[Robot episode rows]
▶

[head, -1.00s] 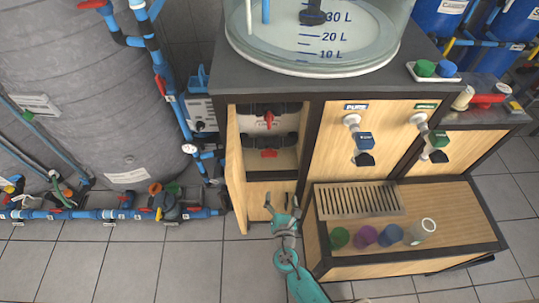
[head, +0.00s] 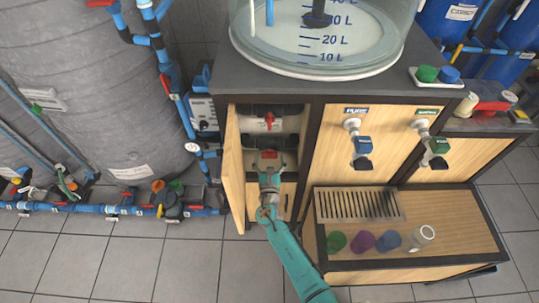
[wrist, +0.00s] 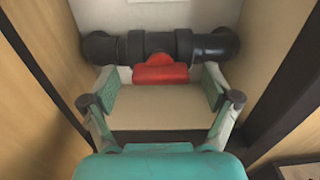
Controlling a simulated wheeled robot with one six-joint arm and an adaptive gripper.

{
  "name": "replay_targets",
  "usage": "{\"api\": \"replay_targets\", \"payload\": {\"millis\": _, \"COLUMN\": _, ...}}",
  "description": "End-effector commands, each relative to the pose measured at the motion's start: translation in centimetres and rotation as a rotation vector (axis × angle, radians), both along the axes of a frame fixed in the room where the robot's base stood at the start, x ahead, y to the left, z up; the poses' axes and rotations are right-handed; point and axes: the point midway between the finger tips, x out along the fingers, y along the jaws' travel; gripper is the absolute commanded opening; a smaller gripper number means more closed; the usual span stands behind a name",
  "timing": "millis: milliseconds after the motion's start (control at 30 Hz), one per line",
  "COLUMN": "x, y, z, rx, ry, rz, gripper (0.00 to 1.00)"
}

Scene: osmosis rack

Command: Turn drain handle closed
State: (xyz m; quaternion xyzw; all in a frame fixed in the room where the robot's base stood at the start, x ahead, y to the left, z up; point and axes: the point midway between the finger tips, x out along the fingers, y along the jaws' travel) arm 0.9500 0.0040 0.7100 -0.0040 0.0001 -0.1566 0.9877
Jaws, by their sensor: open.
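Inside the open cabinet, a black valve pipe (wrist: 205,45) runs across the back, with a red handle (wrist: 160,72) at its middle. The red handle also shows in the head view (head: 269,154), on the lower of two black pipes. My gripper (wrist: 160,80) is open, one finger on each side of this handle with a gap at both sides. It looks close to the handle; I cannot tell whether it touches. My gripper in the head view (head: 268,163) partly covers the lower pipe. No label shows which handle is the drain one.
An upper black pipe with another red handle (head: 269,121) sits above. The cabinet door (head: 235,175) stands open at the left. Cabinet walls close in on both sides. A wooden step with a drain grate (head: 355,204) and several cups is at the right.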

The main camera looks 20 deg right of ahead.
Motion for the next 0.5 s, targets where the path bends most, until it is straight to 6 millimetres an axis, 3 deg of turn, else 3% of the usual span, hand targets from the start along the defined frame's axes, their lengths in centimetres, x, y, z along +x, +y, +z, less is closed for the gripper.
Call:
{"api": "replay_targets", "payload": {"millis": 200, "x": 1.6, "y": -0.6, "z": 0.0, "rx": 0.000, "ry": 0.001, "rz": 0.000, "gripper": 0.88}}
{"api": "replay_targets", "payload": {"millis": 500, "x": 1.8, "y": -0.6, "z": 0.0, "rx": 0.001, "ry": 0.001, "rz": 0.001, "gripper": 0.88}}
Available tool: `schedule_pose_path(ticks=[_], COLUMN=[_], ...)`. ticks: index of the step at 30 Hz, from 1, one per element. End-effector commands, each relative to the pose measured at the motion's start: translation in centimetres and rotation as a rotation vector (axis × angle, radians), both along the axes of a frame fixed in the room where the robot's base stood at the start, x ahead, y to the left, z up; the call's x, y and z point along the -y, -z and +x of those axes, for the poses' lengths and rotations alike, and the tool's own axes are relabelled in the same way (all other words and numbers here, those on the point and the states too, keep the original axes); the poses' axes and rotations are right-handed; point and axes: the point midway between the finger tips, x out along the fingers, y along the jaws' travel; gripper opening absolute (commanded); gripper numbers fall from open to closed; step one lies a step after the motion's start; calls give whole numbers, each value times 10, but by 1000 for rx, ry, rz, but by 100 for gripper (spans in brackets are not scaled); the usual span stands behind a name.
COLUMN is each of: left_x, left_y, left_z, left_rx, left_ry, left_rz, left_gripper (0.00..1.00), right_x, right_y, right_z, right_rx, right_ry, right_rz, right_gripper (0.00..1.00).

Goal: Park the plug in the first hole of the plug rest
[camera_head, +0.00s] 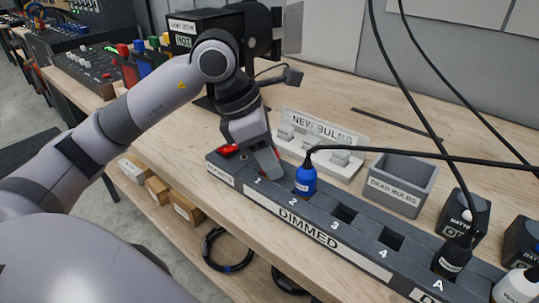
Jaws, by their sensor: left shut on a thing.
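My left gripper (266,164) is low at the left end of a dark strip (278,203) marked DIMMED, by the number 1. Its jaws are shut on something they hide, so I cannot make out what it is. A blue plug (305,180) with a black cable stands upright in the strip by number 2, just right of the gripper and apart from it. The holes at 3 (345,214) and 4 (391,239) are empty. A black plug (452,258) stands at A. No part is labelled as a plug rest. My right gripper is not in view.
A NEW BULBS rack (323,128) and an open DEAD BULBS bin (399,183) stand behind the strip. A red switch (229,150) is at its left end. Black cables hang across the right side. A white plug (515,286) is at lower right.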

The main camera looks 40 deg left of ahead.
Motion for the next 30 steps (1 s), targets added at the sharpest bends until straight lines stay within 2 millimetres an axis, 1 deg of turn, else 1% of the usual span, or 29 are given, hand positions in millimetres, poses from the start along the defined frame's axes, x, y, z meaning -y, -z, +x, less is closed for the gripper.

◀

EXERCISE AIM:
Everything from the first line of the listing above through the line that contains "State: (xyz m;" is to be restated word for word, minus the pictures.

RESPONSE FOR THIS EXERCISE:
[head, -1.00s] 
[head, +0.00s] 
[wrist, +0.00s] 
Controlling a simulated wheeled robot with one six-joint arm and an adaptive gripper.

{
  "name": "replay_targets",
  "usage": "{\"api\": \"replay_targets\", \"payload\": {\"millis\": _, \"COLUMN\": _, ...}}",
  "description": "End-effector commands, each relative to the pose measured at the motion's start: translation in centimetres and rotation as a rotation vector (axis × angle, radians), both along the axes of a frame fixed in the room where the robot's base stood at the start, x ahead, y to the left, z up; the poses' axes and rotations are right-handed; point and axes: the point midway between the finger tips, x out along the fingers, y along the jaws' travel; gripper is the absolute commanded opening; a smaller gripper number means more closed; the usual span stands behind a name",
  "timing": "millis: milliseconds after the motion's start (control at 30 Hz), one per line",
  "COLUMN": "x, y, z, rx, ry, rz, gripper (0.00 to 1.00)"
}

Scene: osmosis rack

Command: Turn drain handle closed
State: (xyz m; quaternion xyzw; all in a frame fixed in the room where the robot's base stood at the start, x ahead, y to the left, z up; point and axes: the point midway between the finger tips, x out along the fingers, y along the jaws' travel) arm 0.9500 0.0040 0.7100 -0.0040 0.0001 -0.1566 0.9877

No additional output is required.